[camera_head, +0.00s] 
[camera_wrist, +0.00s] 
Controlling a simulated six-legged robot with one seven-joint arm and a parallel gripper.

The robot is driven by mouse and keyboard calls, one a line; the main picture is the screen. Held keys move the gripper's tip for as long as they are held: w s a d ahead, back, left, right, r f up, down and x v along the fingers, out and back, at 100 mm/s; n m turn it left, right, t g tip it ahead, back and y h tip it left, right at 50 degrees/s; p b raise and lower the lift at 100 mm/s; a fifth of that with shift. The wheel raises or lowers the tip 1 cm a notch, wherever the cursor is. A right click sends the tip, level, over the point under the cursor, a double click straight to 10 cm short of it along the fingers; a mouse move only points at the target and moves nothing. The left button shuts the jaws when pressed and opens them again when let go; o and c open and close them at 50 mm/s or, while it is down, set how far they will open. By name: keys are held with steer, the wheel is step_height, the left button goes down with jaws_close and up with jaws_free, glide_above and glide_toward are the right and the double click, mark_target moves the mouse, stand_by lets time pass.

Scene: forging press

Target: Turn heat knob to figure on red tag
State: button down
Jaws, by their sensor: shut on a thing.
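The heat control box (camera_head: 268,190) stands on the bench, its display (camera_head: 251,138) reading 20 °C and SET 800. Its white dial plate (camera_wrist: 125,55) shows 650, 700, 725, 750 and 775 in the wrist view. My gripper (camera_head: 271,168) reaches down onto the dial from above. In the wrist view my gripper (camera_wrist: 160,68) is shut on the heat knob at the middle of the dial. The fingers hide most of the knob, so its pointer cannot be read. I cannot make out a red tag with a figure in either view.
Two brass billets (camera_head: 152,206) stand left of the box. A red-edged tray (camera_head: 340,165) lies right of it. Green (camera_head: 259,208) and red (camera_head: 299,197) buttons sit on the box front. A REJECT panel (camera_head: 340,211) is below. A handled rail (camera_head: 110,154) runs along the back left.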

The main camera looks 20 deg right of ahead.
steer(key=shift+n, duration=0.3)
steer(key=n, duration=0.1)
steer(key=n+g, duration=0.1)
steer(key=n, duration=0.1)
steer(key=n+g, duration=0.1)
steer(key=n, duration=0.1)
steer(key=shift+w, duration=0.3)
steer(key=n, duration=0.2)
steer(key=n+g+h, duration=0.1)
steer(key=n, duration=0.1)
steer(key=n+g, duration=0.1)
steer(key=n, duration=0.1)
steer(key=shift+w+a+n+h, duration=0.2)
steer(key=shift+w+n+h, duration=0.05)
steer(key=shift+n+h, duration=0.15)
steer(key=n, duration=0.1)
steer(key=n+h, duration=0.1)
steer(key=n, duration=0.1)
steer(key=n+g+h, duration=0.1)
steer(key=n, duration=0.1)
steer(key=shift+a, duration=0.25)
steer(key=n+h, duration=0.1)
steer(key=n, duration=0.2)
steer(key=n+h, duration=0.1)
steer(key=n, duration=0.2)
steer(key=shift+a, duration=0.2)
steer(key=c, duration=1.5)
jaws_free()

++++++++

_What the task requires_. Repeat the whole listing exactly, keeping every line intact.

_Solved exercise_.
[camera_head, +0.00s] 
[camera_wrist, +0.00s] 
Controlling a simulated six-legged robot with one seven-joint arm and a parallel gripper.

The robot is driven by mouse and keyboard calls, one a line; the main picture is the screen. Held keys move the gripper's tip for as long as they are held: w s a d ahead, back, left, right, r f up, down and x v along the fingers, out and back, at 100 mm/s; n m turn it left, right, t g tip it ahead, back and y h tip it left, right at 50 degrees/s; p b raise and lower the lift at 100 mm/s; a fifth of that with shift. The wheel raises or lowers the tip 1 cm a notch, wherever the cursor is. A right click sends the tip, level, over the point under the cursor, a double click straight to 10 cm short of it along the fingers; a mouse move only points at the target and moves nothing. The left button shuts the jaws when pressed and opens them again when let go; o and c open and close them at 50 mm/s or, while it is down, set how far they will open. By name: keys are held with steer, the wheel is step_height, the left button goes down with jaws_close and up with jaws_free, glide_above and glide_toward are the right and the double click, mark_target moves the mouse, stand_by lets time pass.

Scene: forging press

Target: Turn heat knob to figure on red tag
State: button down
Jaws, by their sensor: shut on a thing.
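The heat control box (camera_head: 268,190) stands on the bench, its display (camera_head: 251,138) reading 20 °C and SET 800. Its white dial plate (camera_wrist: 125,55) shows 650, 700, 725, 750 and 775 in the wrist view. My gripper (camera_head: 271,168) reaches down onto the dial from above. In the wrist view my gripper (camera_wrist: 160,68) is shut on the heat knob at the middle of the dial. The fingers hide most of the knob, so its pointer cannot be read. I cannot make out a red tag with a figure in either view.
Two brass billets (camera_head: 152,206) stand left of the box. A red-edged tray (camera_head: 340,165) lies right of it. Green (camera_head: 259,208) and red (camera_head: 299,197) buttons sit on the box front. A REJECT panel (camera_head: 340,211) is below. A handled rail (camera_head: 110,154) runs along the back left.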

The main camera looks 20 deg right of ahead.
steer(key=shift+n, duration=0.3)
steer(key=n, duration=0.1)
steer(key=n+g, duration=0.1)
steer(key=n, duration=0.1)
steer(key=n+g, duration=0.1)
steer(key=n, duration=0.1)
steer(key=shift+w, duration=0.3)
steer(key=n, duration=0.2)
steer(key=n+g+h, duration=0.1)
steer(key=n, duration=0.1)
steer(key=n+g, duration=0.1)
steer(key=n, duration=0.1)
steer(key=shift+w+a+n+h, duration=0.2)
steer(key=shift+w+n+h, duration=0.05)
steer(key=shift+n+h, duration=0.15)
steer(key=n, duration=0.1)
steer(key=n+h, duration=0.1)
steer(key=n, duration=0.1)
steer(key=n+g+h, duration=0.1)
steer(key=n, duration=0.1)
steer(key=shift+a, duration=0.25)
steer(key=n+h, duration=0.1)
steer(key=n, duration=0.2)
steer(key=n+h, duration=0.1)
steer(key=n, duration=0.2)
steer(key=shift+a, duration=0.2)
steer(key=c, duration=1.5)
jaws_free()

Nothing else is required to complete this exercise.